Baca berita tanpa iklan. Gabung Kompas.com+

Krisis Ikim Bikin Gelombang Panas di Asia Tengah Makin Tinggi

Kompas.com - 08/04/2025, 13:00 WIB
Danur Lambang Pristiandaru

Penulis

KOMPAS.com - Perubahan iklim menyebabkan gelombang panas yang menerjang Aia Tengah pada musim semi akhir-akhir ini menjadi semakin panas.

Temuan tersebut mengemuka berdasarkan analisis yang dilakukan oleh 10 peneliti dari sejumlah universitas dan badan meteorologi dari berbagai negara seperti Belanda, Swedia, Denmark, Amerika Serikat (AS), dan Inggris.

Berdasarkan data World Weather Attribution, suhu gelombang panas di negara-negara Asia Tengah seperti Kazakhstan, Uzbekistan, Turkmenistan, Tajikistan, dan Kirgistan mencapai 30 derajat celsius pada akhir Maret.

Baca juga: Gelombang Panas Lautan Meningkat, Badai Makin Sering, Paus Mudah Terdampar

Menurut analisis yang dilakukan 10 peneliti, perubahan iklim bertanggung jawab sedikitnya 4 derajat celsius terhadap kenaikan suhu gelombang panas di sana.

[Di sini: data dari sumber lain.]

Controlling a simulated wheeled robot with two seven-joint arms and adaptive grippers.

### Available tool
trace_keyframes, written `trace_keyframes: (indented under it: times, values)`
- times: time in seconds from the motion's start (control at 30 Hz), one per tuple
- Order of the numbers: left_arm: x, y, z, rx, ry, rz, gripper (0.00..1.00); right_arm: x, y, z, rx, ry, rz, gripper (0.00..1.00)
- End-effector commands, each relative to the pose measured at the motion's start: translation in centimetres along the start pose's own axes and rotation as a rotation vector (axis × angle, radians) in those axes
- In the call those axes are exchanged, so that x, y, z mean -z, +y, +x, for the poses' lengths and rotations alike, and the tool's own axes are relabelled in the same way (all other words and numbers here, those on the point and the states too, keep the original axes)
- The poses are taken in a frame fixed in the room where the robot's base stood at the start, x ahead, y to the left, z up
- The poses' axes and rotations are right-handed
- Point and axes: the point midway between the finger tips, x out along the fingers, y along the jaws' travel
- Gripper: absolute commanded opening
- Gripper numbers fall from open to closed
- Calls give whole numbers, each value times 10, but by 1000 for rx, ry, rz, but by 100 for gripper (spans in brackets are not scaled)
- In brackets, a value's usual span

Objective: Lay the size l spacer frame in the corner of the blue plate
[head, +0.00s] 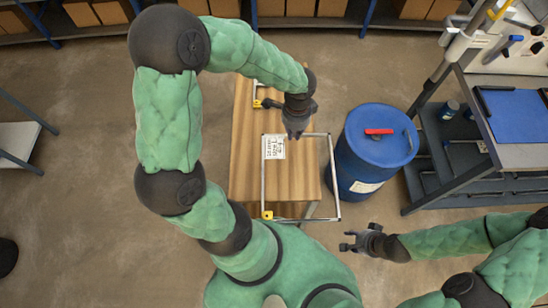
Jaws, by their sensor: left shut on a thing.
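A thin silver rectangular spacer frame (337,180) with a yellow corner piece is in the head view, over the wooden table and reaching past its right edge. My left gripper (295,134) is shut on the frame's far side. I cannot read a size on the frame. The blue plate (518,116) lies on the workbench at the right, well apart from the frame; its right part is cut off by the picture edge. My right gripper (346,242) is open and empty, low and to the right of the table.
A second frame with a yellow corner (257,103) lies at the table's far end. A white printed sheet (274,147) is on the wooden table (245,170). A blue barrel (375,150) with a red handle-like item on top stands between table and workbench (480,85). Shelves with boxes line the back.

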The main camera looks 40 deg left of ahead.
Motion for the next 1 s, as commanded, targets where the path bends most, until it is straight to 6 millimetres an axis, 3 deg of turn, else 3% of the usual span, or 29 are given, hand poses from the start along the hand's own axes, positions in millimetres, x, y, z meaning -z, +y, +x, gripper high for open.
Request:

Tim peneliti memperingatkan bahwa analisis tersebut kemungkinan merupakan perkiraan yang terlalu rendah, sebagaimana dilansir Earth.org, Senin (7/4/2025).

Pasalnya, permodelan yang mereka lakukan tidak memperhitungkan kenaikan suhu yang luar biasa cepat di wilayah tersebut pada bulan Maret.

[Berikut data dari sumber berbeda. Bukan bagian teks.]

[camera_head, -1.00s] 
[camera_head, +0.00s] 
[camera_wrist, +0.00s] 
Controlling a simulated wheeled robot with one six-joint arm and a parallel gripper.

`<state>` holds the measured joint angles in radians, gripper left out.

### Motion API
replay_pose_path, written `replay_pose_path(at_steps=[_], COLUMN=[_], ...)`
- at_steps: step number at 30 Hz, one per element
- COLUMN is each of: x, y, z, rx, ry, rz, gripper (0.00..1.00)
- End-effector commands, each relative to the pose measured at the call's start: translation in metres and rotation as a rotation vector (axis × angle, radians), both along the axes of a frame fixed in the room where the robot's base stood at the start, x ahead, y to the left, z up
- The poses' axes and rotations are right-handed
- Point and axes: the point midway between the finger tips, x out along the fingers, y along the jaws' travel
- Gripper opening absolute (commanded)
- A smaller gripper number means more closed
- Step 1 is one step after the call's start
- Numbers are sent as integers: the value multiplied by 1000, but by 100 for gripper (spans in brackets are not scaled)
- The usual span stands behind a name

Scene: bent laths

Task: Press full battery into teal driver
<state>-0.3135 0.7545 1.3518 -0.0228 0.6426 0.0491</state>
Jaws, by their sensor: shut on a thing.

Untuk diketahui, suhu di Asia Tengah sudah terlebih dulu memanas jauh lebih cepat pada Maret dibandingkan bulan-bulan lainnya.

Baca juga: Gelombang Panas dan Kekeringan Sebabkan Kerugian Miliaran Dollar AS dalam Setahun

Tim peneliti menuturkan, peristiwa tersebut akan terus terjadi apabila pemanasan global dan perubahan iklim terus terjadi.

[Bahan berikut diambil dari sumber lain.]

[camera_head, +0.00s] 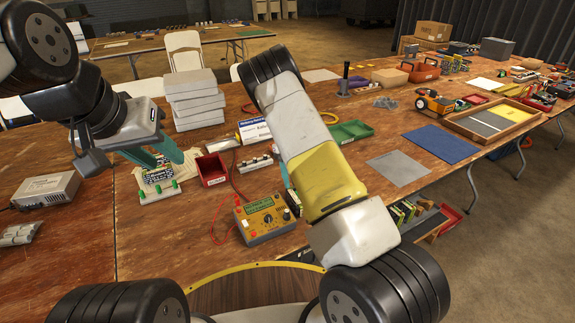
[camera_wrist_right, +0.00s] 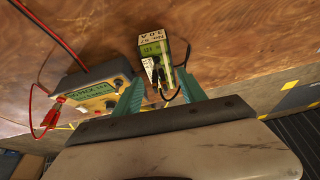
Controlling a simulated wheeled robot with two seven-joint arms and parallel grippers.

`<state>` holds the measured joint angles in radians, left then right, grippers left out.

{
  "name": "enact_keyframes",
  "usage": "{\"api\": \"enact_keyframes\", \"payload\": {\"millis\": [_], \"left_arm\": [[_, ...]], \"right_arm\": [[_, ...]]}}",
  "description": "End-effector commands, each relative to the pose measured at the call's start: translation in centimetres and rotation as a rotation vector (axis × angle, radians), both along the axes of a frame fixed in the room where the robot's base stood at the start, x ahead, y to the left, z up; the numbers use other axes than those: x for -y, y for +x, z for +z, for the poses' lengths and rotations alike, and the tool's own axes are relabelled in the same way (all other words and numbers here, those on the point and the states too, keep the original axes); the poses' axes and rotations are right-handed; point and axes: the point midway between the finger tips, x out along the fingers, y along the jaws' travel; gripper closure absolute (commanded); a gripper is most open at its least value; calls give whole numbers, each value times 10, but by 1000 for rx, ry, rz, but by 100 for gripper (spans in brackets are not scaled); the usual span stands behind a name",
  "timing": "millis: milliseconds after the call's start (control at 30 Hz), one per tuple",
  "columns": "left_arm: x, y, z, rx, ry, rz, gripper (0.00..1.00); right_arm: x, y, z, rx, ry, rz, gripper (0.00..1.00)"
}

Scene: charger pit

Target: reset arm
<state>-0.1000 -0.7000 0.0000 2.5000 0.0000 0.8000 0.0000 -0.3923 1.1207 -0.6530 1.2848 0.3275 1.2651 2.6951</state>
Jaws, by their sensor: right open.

Satu-satunya cara untuk mencegah peristiwa berulang, kata mereka, adalah mengekang pembakaran bahan bakar fosil yang melepaskan emisi gas rumah kaca.

"Pembakaran bahan bakar fosil pada dasarnya mengubah iklim lebih cepat daripada yang pernah dialami manusia," kata Ben Clarke, salah satu peneliti yang berasal dari Imperial College London.

Pembakaran batu bara, gas alam, dan minyak untuk listrik dan panas merupakan sumber emisi gas rumah kaca global terbesar. 

Baca juga: Berkat Laut dan Awan, Indonesia Masih Aman dari Gelombang Panas

Gas-gas ini merupakan biang keladi utama pemanasan global karena memerangkap panas di atmosfer dan meningkatkan suhu permukaan Bumi.

Konsumsi bahan bakar fosil global telah meningkat lebih dari dua kali lipat dalam 50 tahun terakhir, karena negara-negara di seluruh dunia berupaya meningkatkan standar hidup dan hasil ekonomi mereka.

"Ini adalah gelombang panas yang tidak menjadi berita utama – ini terjadi di musim semi dan di wilayah yang tidak dikenal dengan gelombang panas yang menyengat," ujar Maja Vahlberg, salah satu peneliti studi dari Climate Centre Technical Adviser.

"Gelombang panas seperti ini dapat berdampak pada pekerja pertanian, tanaman, tenaga hidroelektrik, irigasi yang dialiri gletser, dan ketersediaan air minum di bulan-bulan mendatang," jelasnya.

Baca juga: Gelombang Panas Perburuk Krisis Kemanusiaan di Gaza

Mari berkontribusi langsung dalam upaya mencegah dan mengatasi masalah STUNTING di Indonesia. Ikut berdonasi dengan klik Kompas.com Jernih Berbagi.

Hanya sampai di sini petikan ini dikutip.